> TO DO: Tally the lines that include the word "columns" and reply with nothing but the total.

> STORED ROWS:
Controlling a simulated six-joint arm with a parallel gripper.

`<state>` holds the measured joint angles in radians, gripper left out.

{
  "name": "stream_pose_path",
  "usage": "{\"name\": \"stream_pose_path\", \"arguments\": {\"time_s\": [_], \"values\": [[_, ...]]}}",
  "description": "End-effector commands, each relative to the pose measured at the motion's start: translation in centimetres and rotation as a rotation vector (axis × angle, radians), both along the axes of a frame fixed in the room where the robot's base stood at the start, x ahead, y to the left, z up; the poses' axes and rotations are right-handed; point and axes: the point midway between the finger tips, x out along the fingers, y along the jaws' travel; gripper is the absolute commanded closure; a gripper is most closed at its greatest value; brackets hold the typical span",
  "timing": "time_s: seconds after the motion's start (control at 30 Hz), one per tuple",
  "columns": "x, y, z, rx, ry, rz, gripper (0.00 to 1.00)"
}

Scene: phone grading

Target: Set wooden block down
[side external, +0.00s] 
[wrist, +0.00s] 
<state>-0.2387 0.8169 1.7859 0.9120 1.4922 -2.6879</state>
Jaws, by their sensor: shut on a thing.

...

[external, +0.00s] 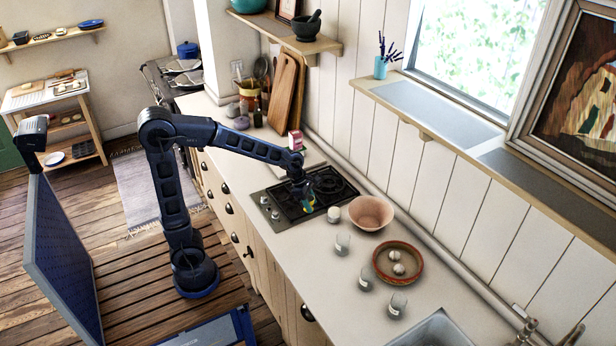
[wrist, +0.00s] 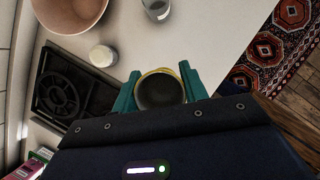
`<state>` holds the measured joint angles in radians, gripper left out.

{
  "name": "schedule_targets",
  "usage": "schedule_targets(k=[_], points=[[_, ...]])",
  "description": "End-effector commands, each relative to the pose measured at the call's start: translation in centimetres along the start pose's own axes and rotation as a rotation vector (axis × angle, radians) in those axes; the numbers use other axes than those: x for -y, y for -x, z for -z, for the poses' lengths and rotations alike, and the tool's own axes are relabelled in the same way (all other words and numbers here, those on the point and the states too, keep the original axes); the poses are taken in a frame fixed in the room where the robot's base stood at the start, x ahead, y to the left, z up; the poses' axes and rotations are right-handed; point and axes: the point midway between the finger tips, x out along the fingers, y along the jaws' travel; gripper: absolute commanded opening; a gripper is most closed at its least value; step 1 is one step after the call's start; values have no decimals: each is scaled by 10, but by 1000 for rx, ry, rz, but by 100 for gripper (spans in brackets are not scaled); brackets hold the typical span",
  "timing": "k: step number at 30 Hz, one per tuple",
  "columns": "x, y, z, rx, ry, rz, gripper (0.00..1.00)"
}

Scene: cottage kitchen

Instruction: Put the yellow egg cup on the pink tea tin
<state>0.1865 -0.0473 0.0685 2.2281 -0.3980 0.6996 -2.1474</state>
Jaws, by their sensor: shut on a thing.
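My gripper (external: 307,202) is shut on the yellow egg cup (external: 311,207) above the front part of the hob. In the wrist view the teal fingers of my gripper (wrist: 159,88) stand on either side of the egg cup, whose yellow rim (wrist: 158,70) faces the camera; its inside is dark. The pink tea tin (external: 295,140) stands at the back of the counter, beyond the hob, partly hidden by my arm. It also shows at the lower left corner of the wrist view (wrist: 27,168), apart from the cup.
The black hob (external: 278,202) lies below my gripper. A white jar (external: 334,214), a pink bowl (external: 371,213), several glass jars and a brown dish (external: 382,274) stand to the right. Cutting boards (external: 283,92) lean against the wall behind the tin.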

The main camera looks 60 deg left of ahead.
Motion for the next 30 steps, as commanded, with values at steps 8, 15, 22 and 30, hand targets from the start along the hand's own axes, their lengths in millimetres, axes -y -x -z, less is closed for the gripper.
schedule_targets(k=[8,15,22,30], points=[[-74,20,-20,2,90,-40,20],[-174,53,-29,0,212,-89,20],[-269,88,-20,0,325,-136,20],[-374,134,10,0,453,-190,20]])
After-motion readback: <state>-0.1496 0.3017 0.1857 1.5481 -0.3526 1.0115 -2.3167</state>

> TASK SOLUTION: 2